Limited workforce. Liechtenstein's labour market is tiny. Most people who work in Liechtenstein commute from Austria or Switzerland. Hiring locally is difficult for specialized roles. Firms typically maintain a minimal Liechtenstein presence (directors, compliance, registered office) with operational teams elsewhere in Europe.

Limited international recognition. Despite its stability and regulatory quality, Liechtenstein is not widely known outside financial services circles. Clients, partners, and counterparties unfamiliar with the jurisdiction may require explanation. This is a soft cost, but it is real. A company invoicing from "Vaduz, Liechtenstein" will occasionally face questions that a company invoicing from Zurich or Dublin would not.

Who should consider Liechtenstein

Blockchain and tokenization businesses that need the legal certainty of the TVTG, access to crypto-friendly banking, and EEA passporting potential. Financial services firms (funds, payment institutions, asset managers) that want a responsive regulator and EEA market access without competing for attention at a large national authority. Holding companies and IP structures that benefit from 12.5% tax with no withholding on outbound payments. Family offices and wealth structuring entities that value Liechtenstein's established trust and foundation frameworks under the PGR.
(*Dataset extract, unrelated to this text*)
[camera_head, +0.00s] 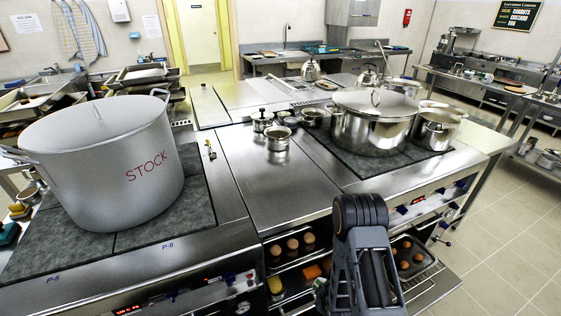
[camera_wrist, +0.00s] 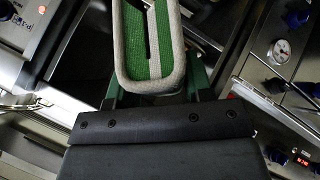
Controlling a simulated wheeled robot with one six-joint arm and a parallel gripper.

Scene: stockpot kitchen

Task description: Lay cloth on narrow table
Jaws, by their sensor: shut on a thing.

Liechtenstein does not suit businesses that need a large domestic market, cheap operational costs, or high international brand recognition from their incorporation jurisdiction. It is a specialist choice for firms that understand exactly which structural advantages they are capturing. The Liechtenstein government portal and the FMA website publish current regulatory requirements and formation procedures. Verify specifics directly before committing, because the details matter more than the headline in a jurisdiction this specialized.